** Start Collected data **

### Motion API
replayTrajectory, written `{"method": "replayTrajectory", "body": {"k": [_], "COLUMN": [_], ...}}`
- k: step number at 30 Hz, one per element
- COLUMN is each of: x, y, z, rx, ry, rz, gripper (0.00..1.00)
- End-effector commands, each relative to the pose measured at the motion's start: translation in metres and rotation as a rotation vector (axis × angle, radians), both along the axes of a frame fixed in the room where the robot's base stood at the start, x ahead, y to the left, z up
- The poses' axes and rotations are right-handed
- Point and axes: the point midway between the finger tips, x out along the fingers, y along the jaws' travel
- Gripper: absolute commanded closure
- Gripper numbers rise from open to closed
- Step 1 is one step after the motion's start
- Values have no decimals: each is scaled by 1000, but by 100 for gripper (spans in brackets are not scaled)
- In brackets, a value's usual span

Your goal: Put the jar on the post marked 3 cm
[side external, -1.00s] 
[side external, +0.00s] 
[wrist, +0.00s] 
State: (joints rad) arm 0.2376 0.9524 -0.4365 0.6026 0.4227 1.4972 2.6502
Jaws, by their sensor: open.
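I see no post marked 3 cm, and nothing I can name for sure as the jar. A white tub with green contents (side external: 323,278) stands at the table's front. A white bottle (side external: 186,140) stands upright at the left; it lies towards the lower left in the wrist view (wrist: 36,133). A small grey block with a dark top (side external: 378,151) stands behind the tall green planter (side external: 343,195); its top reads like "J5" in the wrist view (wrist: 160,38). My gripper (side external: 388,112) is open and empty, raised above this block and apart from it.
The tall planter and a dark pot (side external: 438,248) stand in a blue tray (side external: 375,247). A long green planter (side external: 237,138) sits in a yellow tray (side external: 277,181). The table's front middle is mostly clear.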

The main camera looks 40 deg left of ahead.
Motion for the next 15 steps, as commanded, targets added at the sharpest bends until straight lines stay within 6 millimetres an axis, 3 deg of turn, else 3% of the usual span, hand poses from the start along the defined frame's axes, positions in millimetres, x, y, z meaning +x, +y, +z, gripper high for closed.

** End Collected data **

» **Your instructions**:
Check the data for the word "frame" and pull out the lines that have it.

» **Output of the exercise**:
- End-effector commands, each relative to the pose measured at the motion's start: translation in metres and rotation as a rotation vector (axis × angle, radians), both along the axes of a frame fixed in the room where the robot's base stood at the start, x ahead, y to the left, z up
Motion for the next 15 steps, as commanded, targets added at the sharpest bends until straight lines stay within 6 millimetres an axis, 3 deg of turn, else 3% of the usual span, hand poses from the start along the defined frame's axes, positions in millimetres, x, y, z meaning +x, +y, +z, gripper high for closed.

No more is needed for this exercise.